> _Goal of the exercise_
Using the data below, return word for word every line from the one holding "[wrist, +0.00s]" down to the one holding "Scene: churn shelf". Leave pictures out.

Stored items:
—————

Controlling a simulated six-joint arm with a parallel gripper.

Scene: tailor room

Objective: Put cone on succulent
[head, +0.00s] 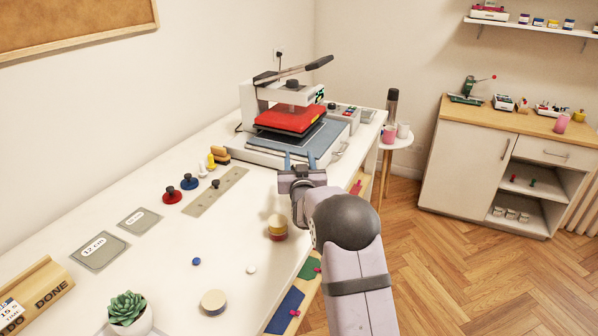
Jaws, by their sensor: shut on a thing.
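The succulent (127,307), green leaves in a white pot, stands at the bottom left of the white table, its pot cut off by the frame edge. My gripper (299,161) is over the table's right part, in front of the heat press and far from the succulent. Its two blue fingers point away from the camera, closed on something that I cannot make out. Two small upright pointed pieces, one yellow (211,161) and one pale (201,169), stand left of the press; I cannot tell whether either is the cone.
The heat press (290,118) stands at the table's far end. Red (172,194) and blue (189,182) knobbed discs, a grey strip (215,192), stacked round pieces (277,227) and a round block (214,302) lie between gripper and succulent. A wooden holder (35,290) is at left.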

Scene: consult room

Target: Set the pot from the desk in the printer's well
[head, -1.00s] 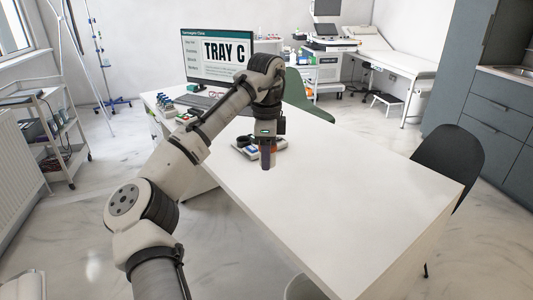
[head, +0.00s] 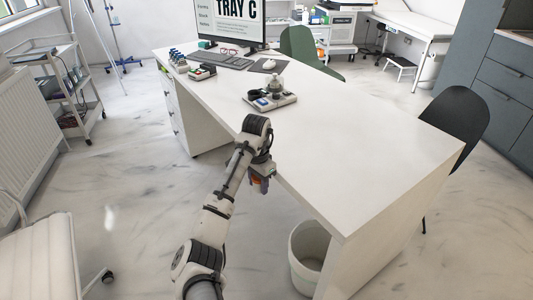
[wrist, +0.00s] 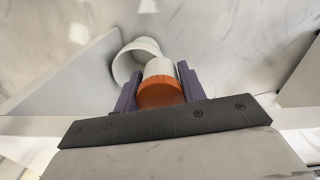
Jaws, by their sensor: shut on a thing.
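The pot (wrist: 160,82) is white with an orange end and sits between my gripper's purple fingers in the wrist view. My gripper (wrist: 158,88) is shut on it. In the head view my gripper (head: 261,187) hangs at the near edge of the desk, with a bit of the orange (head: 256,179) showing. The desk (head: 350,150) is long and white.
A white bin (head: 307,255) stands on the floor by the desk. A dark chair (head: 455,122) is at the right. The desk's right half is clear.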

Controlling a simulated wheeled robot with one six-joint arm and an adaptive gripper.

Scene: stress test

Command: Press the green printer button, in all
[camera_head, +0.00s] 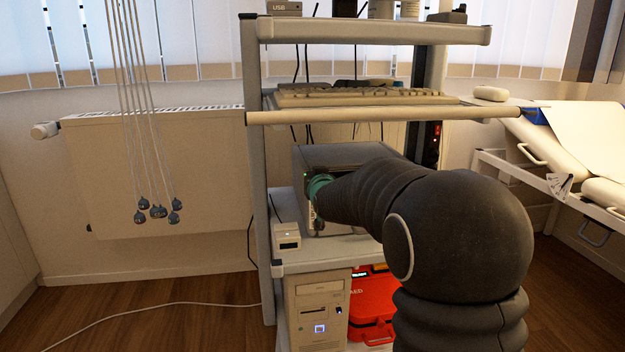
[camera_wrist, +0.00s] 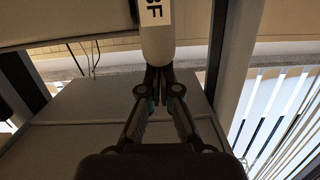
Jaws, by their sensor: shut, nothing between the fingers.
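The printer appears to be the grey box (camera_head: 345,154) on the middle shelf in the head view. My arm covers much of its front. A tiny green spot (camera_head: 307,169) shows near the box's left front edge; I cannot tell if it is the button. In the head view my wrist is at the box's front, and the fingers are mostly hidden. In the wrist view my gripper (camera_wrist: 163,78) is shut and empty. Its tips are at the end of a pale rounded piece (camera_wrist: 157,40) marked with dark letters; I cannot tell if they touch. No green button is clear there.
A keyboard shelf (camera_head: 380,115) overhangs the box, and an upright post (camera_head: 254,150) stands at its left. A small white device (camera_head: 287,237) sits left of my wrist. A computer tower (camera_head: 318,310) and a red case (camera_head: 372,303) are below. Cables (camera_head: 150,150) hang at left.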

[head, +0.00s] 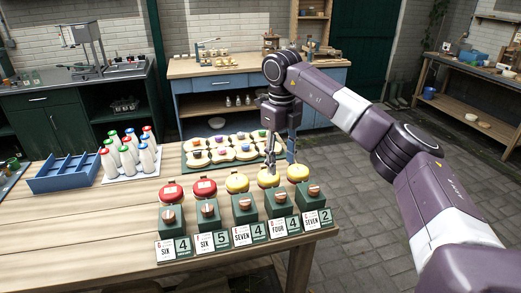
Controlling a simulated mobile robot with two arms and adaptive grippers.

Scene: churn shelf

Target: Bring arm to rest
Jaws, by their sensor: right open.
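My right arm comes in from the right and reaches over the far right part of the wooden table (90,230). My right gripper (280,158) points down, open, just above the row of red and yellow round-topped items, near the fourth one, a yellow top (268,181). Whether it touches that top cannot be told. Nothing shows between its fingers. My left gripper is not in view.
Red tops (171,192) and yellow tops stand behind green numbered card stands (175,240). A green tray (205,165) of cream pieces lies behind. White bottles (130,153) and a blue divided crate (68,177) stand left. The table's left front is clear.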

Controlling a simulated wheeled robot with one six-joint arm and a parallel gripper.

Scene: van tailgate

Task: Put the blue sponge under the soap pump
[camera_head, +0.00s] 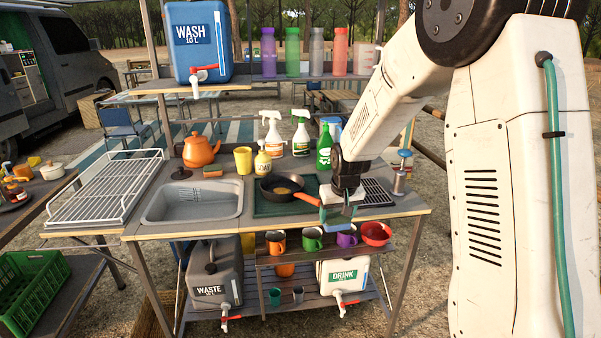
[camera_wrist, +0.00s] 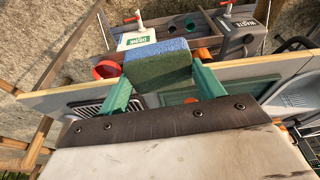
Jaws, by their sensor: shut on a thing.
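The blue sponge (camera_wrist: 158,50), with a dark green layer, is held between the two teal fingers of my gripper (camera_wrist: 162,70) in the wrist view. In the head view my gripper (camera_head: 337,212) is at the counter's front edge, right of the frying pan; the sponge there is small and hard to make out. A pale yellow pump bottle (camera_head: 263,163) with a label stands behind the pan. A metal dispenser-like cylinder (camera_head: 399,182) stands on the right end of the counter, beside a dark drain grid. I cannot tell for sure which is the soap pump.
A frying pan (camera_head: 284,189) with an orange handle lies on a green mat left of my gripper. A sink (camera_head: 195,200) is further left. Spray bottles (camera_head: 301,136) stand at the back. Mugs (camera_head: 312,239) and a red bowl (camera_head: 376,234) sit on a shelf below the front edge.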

—————

> _The completed task_
[wrist, +0.00s] 
Jaws, by their sensor: shut on a thing.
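The pot (wrist: 160,82) is white with an orange end and sits between my gripper's purple fingers in the wrist view. My gripper (wrist: 158,88) is shut on it. In the head view my gripper (head: 261,187) hangs at the near edge of the desk, with a bit of the orange (head: 256,179) showing. The desk (head: 350,150) is long and white.
A white bin (head: 307,255) stands on the floor by the desk. A dark chair (head: 455,122) is at the right. The desk's right half is clear.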

Controlling a simulated wheeled robot with one six-joint arm and an adaptive gripper.

Scene: stress test

Command: Press the green printer button, in all
[camera_head, +0.00s] 
[camera_wrist, +0.00s] 
Jaws, by their sensor: shut, nothing between the fingers.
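The printer appears to be the grey box (camera_head: 345,154) on the middle shelf in the head view. My arm covers much of its front. A tiny green spot (camera_head: 307,169) shows near the box's left front edge; I cannot tell if it is the button. In the head view my wrist is at the box's front, and the fingers are mostly hidden. In the wrist view my gripper (camera_wrist: 163,78) is shut and empty. Its tips are at the end of a pale rounded piece (camera_wrist: 157,40) marked with dark letters; I cannot tell if they touch. No green button is clear there.
A keyboard shelf (camera_head: 380,115) overhangs the box, and an upright post (camera_head: 254,150) stands at its left. A small white device (camera_head: 287,237) sits left of my wrist. A computer tower (camera_head: 318,310) and a red case (camera_head: 372,303) are below. Cables (camera_head: 150,150) hang at left.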

[head, +0.00s] 
Controlling a simulated mobile robot with two arms and adaptive grippers.

Scene: churn shelf

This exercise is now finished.